— START SUPPLIED DATA —

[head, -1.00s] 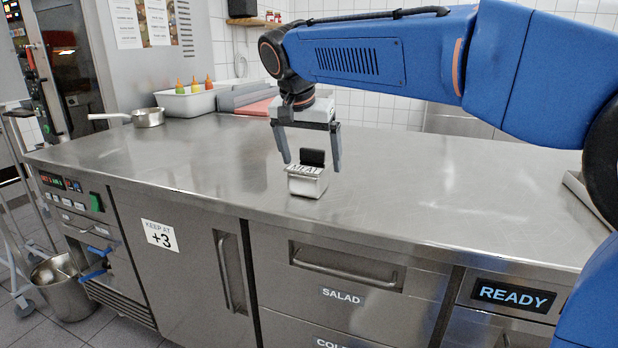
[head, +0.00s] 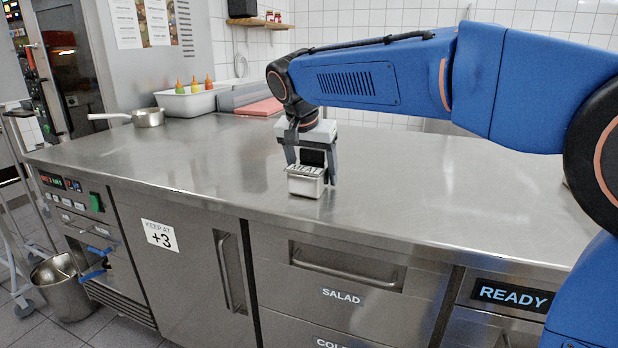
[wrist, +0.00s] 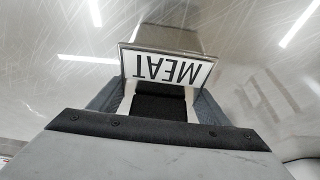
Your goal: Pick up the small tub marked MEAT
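The small steel tub marked MEAT (head: 306,188) stands upright on the steel counter. In the wrist view the MEAT label (wrist: 168,68) reads upside down at the top middle. My gripper (head: 311,170) points down over the tub, with one grey finger on each side of it. In the wrist view the fingers (wrist: 157,98) flank the tub closely. I cannot tell whether they press on its walls. The lower part of the far finger is partly hidden behind the tub.
The steel counter (head: 420,205) is clear around the tub. A saucepan (head: 148,117), a white bin with sauce bottles (head: 188,103) and a red board (head: 262,107) stand at the back left. The counter's front edge lies close before the tub.

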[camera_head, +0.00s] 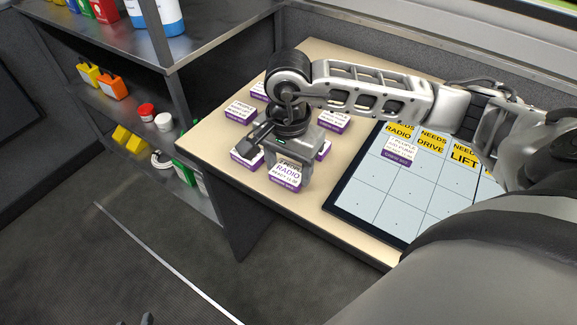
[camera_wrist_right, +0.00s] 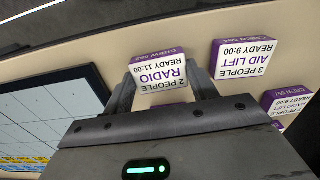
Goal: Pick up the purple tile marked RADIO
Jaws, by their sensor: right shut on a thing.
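The purple-edged white tile marked RADIO (camera_head: 286,176) is near the table's front edge, below my right gripper (camera_head: 290,165). My right gripper is shut on it. In the right wrist view the RADIO tile (camera_wrist_right: 160,74) sits between the two fingers, its text upside down, reading 2 PEOPLE, RADIO, READY 11:00. I cannot tell whether it touches the table. Small dark tips at the bottom edge of the head view (camera_head: 147,319) look like my left gripper, mostly out of frame.
Several similar tiles stand close by, including one left of the gripper (camera_head: 246,153) and one marked LIFT (camera_wrist_right: 243,57). A dark-framed board (camera_head: 375,205) with yellow NEEDS labels lies to the right, bearing one tile (camera_head: 399,151). A shelf unit (camera_head: 165,80) stands left.

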— END SUPPLIED DATA —

● GIVEN INSTRUCTION
Return the material exactly as given, apart from the pictures.

● RESPONSE TO THE TASK
[head, -1.00s] 
[head, +0.00s] 
[wrist, +0.00s] 
Your goal: Pick up the small tub marked MEAT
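The small steel tub marked MEAT (head: 306,188) stands upright on the steel counter. In the wrist view the MEAT label (wrist: 168,68) reads upside down at the top middle. My gripper (head: 311,170) points down over the tub, with one grey finger on each side of it. In the wrist view the fingers (wrist: 157,98) flank the tub closely. I cannot tell whether they press on its walls. The lower part of the far finger is partly hidden behind the tub.
The steel counter (head: 420,205) is clear around the tub. A saucepan (head: 148,117), a white bin with sauce bottles (head: 188,103) and a red board (head: 262,107) stand at the back left. The counter's front edge lies close before the tub.

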[camera_head, +0.00s] 
[camera_wrist_right, +0.00s] 
Goal: Pick up the purple tile marked RADIO
Jaws, by their sensor: right shut on a thing.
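The purple-edged white tile marked RADIO (camera_head: 286,176) is near the table's front edge, below my right gripper (camera_head: 290,165). My right gripper is shut on it. In the right wrist view the RADIO tile (camera_wrist_right: 160,74) sits between the two fingers, its text upside down, reading 2 PEOPLE, RADIO, READY 11:00. I cannot tell whether it touches the table. Small dark tips at the bottom edge of the head view (camera_head: 147,319) look like my left gripper, mostly out of frame.
Several similar tiles stand close by, including one left of the gripper (camera_head: 246,153) and one marked LIFT (camera_wrist_right: 243,57). A dark-framed board (camera_head: 375,205) with yellow NEEDS labels lies to the right, bearing one tile (camera_head: 399,151). A shelf unit (camera_head: 165,80) stands left.

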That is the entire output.